→ **Collected material**
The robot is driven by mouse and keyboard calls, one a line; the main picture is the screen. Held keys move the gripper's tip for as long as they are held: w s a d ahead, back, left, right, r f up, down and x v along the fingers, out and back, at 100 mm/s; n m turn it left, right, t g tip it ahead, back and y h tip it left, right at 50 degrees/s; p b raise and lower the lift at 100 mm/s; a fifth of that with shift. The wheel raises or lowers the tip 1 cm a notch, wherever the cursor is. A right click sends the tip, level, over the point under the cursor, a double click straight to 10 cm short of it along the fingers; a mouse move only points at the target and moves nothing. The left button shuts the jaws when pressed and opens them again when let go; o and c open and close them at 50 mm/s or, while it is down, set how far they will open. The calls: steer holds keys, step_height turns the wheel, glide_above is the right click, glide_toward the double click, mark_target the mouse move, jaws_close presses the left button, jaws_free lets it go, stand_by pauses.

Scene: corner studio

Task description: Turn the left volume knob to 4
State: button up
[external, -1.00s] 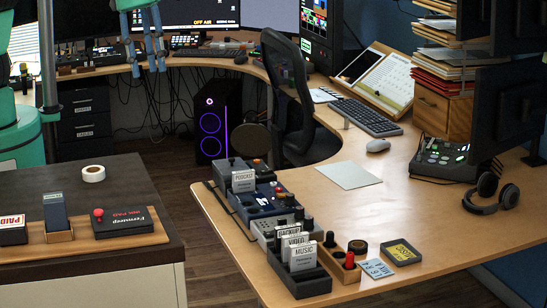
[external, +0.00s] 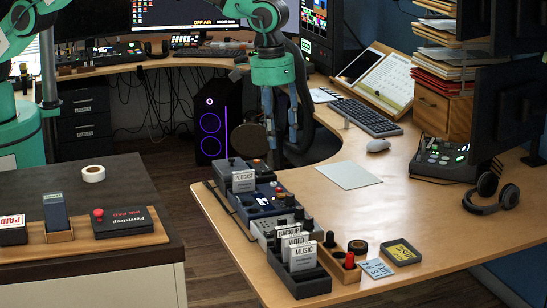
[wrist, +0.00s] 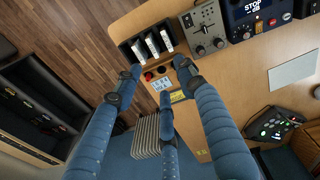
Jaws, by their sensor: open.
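My gripper (external: 281,148) is open and empty, pointing down in front of the chair, beyond the row of devices on the desk in the external view. A grey box (wrist: 207,18) with two dark knobs stands at the top of the wrist view, beyond the fingertips. Its left knob (wrist: 200,50) and right knob (wrist: 219,43) are apart from my fingers. The same box (external: 262,230) is partly hidden in the external view. Scale numbers and knob settings are too small to read.
A blue box marked STOP (wrist: 254,12) adjoins the grey box. A black tray (external: 312,284) holds upright cards including VIDEO and MUSIC. A small wooden holder (external: 343,272) stands beside it. The mouse (external: 378,146) and headphones (external: 490,196) lie farther right. Bare desk lies between.

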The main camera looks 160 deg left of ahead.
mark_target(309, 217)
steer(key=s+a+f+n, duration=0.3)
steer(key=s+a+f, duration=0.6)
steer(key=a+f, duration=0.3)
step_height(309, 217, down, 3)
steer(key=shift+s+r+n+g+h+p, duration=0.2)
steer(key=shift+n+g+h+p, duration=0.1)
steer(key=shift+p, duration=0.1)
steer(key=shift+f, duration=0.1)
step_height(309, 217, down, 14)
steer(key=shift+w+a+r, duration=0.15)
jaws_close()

→ **Exercise brief**
State how many lines above contain the string "button", with no other words.

→ **Reply to the task**
2